The fact that the executive order was not condemned as an outright illegality confirms the fear of the Republican Party that such a strong reaction could completely alienate the few Latino members and followers in the party. Threats of legal action to ascertain the constitutionality of the president’s action seems to ignore the fact that we have a president who is a constitutional lawyer, and probably knows and researches every issue, and confirms every action from experts before taking them. Finally, when it comes to Executive Orders, there is no such thing as executive overreach, which is why it is called an executive order – an authority allowing the president to bypass legislative gridlock. Many of his predecessors have used it, and many of his successors from either party will do so.

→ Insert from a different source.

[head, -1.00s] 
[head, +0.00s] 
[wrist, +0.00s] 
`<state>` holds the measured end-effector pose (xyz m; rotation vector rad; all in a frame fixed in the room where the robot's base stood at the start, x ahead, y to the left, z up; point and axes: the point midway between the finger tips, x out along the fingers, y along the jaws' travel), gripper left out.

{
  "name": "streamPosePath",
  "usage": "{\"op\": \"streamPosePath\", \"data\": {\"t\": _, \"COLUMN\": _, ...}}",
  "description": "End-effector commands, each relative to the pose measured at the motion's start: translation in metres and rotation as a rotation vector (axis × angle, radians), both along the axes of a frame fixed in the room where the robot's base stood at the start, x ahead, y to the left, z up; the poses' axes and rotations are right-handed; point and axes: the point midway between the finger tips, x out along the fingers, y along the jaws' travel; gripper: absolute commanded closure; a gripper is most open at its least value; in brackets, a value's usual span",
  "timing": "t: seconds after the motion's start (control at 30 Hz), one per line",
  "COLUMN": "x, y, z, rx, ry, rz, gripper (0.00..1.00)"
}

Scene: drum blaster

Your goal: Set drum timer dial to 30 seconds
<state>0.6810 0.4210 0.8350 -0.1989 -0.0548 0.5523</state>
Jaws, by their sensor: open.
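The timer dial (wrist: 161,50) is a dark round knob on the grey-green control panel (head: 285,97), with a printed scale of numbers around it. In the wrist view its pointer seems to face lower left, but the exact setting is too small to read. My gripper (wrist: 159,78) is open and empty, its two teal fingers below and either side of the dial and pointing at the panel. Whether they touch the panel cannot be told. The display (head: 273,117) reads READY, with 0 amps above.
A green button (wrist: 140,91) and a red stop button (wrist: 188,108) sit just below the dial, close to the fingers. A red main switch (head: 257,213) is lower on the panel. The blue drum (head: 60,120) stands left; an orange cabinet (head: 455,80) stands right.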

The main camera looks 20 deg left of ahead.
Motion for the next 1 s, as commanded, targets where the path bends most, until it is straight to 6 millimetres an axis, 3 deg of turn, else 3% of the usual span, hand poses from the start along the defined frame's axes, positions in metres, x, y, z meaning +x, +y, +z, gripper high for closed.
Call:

Now, is this an election-year gimmick? Of course! Let’s face it; due to intense campaign by the Republican Party to re-capture the White House, every of the president’s agenda and nominations have been grounded, making it impossible for this administration to accomplish much of anything, even when it had majority in both houses. It mattered little if the administration’s agenda will benefit the ordinary American; as long as Obama was in the white house, that agenda was not going to succeed. Unfortunately for the administration, the suffering and voting public points the blame finger at one place only, the president. He is supposed to find us jobs, buy us cars to get to those jobs, buy us houses, find us wives and husbands, and fix our meals all at the same time. So, it does not matter who is blocking the dividends of Democracy from trickling down to the deserving masses, the president gets the blame. Like every smart politician who is looking at a daily decline at the polls in every ethnic group, the president had to pull a rabbit out of his political hat. So, yes, the Executive Order on immigration was an election-year political scheme to win over the Latinos, and it may just work for him. A Republican president facing the same predicament would have done the same, and the Democrats would wail and complain about it too.

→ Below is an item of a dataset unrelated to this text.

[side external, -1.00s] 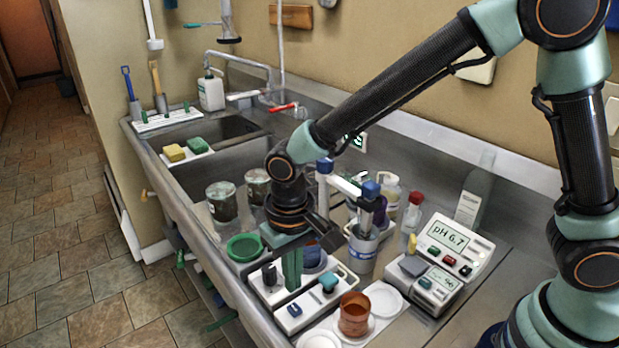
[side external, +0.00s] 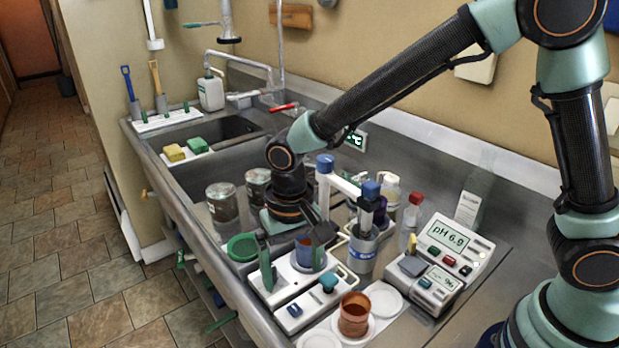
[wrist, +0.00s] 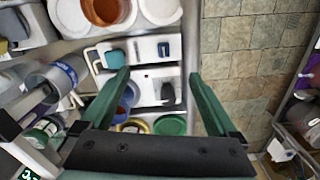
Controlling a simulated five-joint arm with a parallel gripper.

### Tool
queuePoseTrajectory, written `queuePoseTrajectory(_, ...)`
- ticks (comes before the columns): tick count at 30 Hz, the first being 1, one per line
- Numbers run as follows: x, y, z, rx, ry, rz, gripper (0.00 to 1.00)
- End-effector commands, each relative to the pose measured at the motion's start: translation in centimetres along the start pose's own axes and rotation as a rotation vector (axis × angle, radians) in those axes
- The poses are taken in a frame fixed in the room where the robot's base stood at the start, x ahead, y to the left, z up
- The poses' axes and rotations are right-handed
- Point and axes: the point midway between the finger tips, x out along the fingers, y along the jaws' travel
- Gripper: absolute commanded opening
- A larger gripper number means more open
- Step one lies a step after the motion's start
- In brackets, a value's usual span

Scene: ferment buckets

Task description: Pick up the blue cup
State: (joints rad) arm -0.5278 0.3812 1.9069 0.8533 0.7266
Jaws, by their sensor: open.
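I cannot tell whether a finger touches the cup.
An orange-brown cup (side external: 354,315) stands on a white round plate in front. A green dish (side external: 243,247) is at the left, near the counter edge. A grey beaker (side external: 362,252) and a pH meter (side external: 455,245) are at the right. A teal-topped item (side external: 328,282) sits close by.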

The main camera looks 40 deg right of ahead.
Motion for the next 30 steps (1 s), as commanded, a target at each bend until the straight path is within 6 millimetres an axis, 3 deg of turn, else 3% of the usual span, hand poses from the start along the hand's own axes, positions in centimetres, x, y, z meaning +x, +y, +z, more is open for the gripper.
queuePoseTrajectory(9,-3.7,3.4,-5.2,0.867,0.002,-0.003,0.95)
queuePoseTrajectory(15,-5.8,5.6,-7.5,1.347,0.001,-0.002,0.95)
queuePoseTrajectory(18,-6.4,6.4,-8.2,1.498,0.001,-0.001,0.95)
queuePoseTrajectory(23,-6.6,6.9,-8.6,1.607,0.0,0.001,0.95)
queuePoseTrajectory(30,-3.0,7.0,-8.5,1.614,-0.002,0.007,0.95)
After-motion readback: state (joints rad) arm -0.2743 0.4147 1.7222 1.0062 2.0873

Whether it is a safe or dangerous gamble depends on the reaction of the voters come November. My expectation is that many Caucasians who depend on the cheap labor of the illegal immigrant community for their daily living – lawn mowing, house cleaning, elderly care, car repairs, crop harvesting, road repairs in 100+ degree heat, and the many other minimum-wage labor-intense chores that the middleclass white American would not touch with a ten-foot pole – would not care either way. However, the lazy, beer-drinking, sit-at-home-and-complain type who blames the Latinos for their inability to find a job –not that they really looked hard enough – will align with the anti-immigrant groups to vote for the Republican Party.
For the African-Americans, they are expected to stand by one of their own, just for the simple reason that Republicans, TEA party activists, and select business moguls have sworn to make him a one-term president. For this reason, even the African-Americans who are not impressed with the president’s performance so far, see the current political scenario as reminiscent of the Civil Rights years. They see a white community bent on crippling the progress of a black man at all cost, including a cost to fellow whites. On this perception alone, the black community will support Obama in November, Executive Order or not.
How will the Latino community vote? That will be a deciding factor for the November elections. The short-term gain of the president’s Executive Order is the current rise in polls among Latinos; whether that results in a long-term benefit depends on the long-term memory of the same electoral group. It is a long way between now and November; enough time for Republicans to come up with a better immigration proposal, or pick a Latino vice presidential candidate (a sure turnoff for most white and Asian voters); a long time for the economy to take a further nose-dive, and a long time for anything else beyond the control of both parties to tilt the poll numbers either way. However, it is safe to conclude that if the election is held today, the Latino votes will go to the Democrats.
One other deciding factor of which party will actually benefit from this Order is the action of the anti-immigration groups, and the Republican-controlled states; if they keep pushing their personal agenda, they will push the Latino vote right to Democrats, along with the votes of the many whites who need the immigrants to make it through the day. On the other hand, if these groups and states welcome the president’s immigration Order, while proposing more permanent ideas, they will split the Latino vote down the middle, and keep the upper and middle class votes where they naturally belong.
For now, we can only wait and see how it plays out from now to November.